Previously I mentioned in Automorphism group of a Lie group $G$ vs that of a double covering group $\tilde{G}$: same or not? that the automorphism group of a Lie group 𝐺 may be the same as that of its double covering group $\tilde{𝐺̃}$. So $1 \to \mathbf{Z}/2 \to \tilde{G} \to G \to 1,$ either if it is (1) a double cover or (2) a universal double cover ($\pi_1(\tilde{𝐺̃})=0$).
More concretely, let us consider the indefinite orthogonal group $O(p,q)$. There are as many as 8 different double covers of $O(p, q)$.

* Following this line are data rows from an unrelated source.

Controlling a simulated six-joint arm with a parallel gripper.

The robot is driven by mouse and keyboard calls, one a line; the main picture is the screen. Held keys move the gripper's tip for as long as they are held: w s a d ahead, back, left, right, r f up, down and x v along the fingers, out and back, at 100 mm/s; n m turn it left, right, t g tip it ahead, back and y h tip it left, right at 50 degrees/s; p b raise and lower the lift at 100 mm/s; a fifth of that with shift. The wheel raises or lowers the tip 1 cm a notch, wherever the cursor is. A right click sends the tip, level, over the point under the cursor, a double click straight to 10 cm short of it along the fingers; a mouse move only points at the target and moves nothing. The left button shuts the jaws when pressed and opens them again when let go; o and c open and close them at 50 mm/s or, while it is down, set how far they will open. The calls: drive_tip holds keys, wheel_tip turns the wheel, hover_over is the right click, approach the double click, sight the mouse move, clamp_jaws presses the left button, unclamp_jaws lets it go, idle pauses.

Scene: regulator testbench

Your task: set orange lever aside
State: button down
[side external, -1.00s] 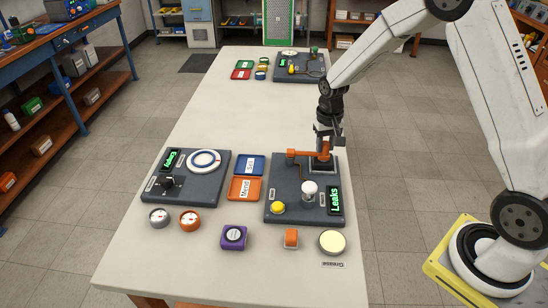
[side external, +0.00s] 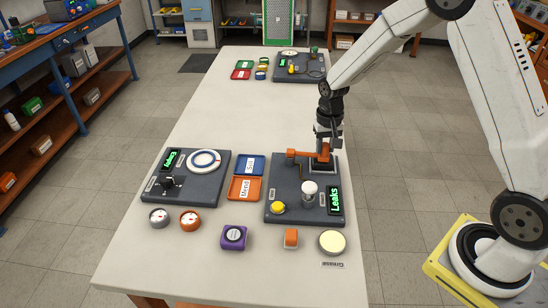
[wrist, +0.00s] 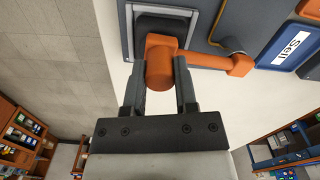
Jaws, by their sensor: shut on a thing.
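The orange lever (side external: 308,154) is at the back of the right grey test board (side external: 287,205), by a silver-framed square mount (side external: 324,168). In the wrist view the orange lever (wrist: 205,56) has a thick round end between the jaws and an arm reaching right to a knob. My gripper (side external: 327,150) is above the mount, and in the wrist view my gripper (wrist: 160,75) is shut on the lever's round end. The lever still appears to be at its mount. The contact under the jaws is partly hidden.
The right board also carries a yellow button (side external: 278,207), a white-topped cylinder (side external: 309,190) and a green "Leaks" display (side external: 334,200). Blue (side external: 250,165) and orange (side external: 244,188) trays lie left of it. The table behind the boards is largely clear.

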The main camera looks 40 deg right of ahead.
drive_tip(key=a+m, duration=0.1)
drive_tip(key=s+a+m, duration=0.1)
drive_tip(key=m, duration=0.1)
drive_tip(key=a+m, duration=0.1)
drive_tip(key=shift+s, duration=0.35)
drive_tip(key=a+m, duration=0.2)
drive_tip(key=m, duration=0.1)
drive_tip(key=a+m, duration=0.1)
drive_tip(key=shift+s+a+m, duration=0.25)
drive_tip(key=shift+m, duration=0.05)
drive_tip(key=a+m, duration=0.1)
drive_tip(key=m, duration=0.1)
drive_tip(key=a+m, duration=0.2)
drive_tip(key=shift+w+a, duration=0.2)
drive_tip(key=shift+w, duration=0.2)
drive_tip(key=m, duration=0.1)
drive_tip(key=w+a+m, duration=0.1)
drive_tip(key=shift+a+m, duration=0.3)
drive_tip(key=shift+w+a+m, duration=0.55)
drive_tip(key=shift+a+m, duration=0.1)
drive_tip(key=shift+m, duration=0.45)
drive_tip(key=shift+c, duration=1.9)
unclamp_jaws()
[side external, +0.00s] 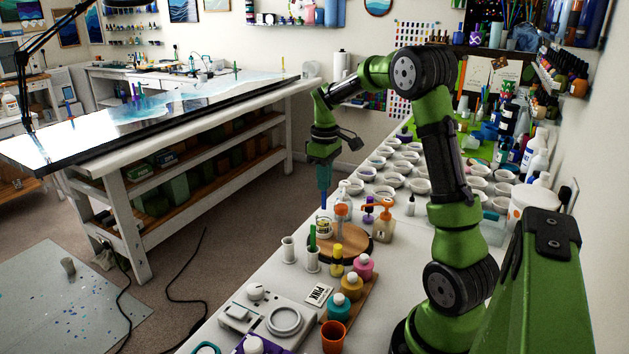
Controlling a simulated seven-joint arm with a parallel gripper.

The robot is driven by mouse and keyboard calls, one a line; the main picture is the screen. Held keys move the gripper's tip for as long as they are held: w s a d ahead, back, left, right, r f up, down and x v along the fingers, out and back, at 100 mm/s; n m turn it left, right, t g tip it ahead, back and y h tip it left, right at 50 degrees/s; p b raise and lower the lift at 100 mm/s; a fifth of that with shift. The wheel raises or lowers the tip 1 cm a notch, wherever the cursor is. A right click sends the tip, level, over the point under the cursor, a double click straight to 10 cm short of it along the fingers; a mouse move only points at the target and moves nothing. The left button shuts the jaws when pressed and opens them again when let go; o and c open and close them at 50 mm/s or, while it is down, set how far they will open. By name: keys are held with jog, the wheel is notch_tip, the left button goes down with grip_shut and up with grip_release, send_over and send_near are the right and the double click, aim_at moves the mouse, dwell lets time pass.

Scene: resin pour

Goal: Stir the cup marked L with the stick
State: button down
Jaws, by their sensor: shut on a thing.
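A small clear cup (323,229) with a marking stands on the wooden board (352,247), directly under the stick. The marking is too small to read, so I cannot tell if it is the L. The stick's lower tip is close to the cup's rim; I cannot tell whether it is inside the cup.
Two white holders (288,251) stand left of the board, one with a green stick. Bottles with orange pumps (384,222) stand right of it. Colour bottles (351,287), a scale (268,318) and an orange cup (334,338) are in front. Several white bowls (392,180) fill the back.

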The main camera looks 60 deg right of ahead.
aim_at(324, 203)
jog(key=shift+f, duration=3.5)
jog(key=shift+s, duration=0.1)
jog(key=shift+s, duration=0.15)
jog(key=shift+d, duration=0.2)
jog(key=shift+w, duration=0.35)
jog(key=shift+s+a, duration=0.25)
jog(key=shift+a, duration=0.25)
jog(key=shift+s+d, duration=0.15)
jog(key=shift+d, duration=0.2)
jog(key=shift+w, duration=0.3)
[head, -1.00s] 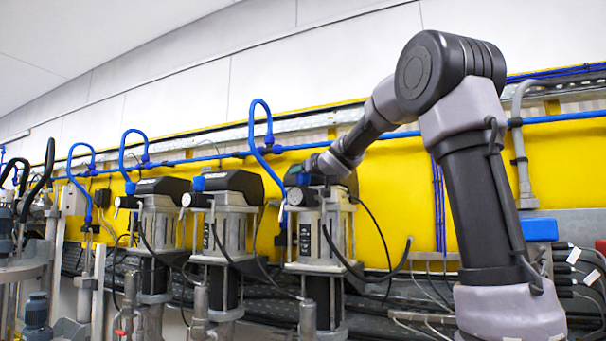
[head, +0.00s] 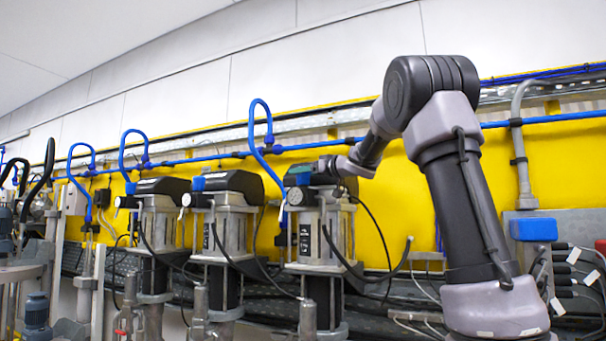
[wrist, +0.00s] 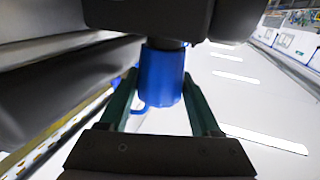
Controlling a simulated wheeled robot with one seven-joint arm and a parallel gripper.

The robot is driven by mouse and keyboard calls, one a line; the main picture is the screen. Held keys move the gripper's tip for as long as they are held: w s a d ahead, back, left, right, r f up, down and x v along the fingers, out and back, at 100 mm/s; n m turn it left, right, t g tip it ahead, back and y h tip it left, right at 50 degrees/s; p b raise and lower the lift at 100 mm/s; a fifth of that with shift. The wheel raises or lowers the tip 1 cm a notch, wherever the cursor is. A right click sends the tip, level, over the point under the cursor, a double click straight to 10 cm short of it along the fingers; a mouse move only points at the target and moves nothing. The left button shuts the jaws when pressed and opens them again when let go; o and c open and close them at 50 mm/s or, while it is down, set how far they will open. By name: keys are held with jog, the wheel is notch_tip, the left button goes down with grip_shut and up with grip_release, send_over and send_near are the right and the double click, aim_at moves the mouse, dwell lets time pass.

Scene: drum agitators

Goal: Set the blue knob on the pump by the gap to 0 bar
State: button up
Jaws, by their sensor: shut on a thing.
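The pump by the gap (head: 320,235) is the rightmost in the row, with a round gauge (head: 295,196) on its upper front left. My gripper (head: 300,178) is at the top of this pump, just above the gauge. In the wrist view the blue knob (wrist: 161,78) sits between the two teal fingers of my gripper (wrist: 162,100), which are shut on it. The knob is under a dark housing (wrist: 150,17). In the head view the knob is hidden behind my gripper, and the gauge reading is too small to tell.
Two similar pumps (head: 225,215) (head: 155,215) stand to the left, with blue hoses above. A blue hose loop (head: 262,140) rises close to my gripper. Black cables hang around the pump. A grey box with a blue part (head: 533,229) is at the right.

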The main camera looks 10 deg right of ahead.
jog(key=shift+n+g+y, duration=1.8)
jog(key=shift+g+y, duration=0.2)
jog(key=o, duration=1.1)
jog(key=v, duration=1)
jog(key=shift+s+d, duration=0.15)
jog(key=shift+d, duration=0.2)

For $p, q \neq 0$, which correspond to the extensions of the center (which is either $\mathbf{Z}/2 \times \mathbf{Z}/2$ or $\mathbf{Z}/4$) by $\mathbf{Z}/2$. Only two of them are pin groups—those that admit the Clifford algebra as a representation. They are called $Pin(p, q)$ and $Pin(q, p)$ respectively. I suppose are these $Pin(p, q)$ and $Pin(q, p)$ are universal double covers, because they are both simply connected.
Am I correct that all the others are also simply connected? Thus, they are all universal double covers?
Are the automorphism group (including Inn, Out and Aut) of indefinite orthogonal Lie group $G=O(p,q)$ is the same as that of a double covering group $\tilde{G}$?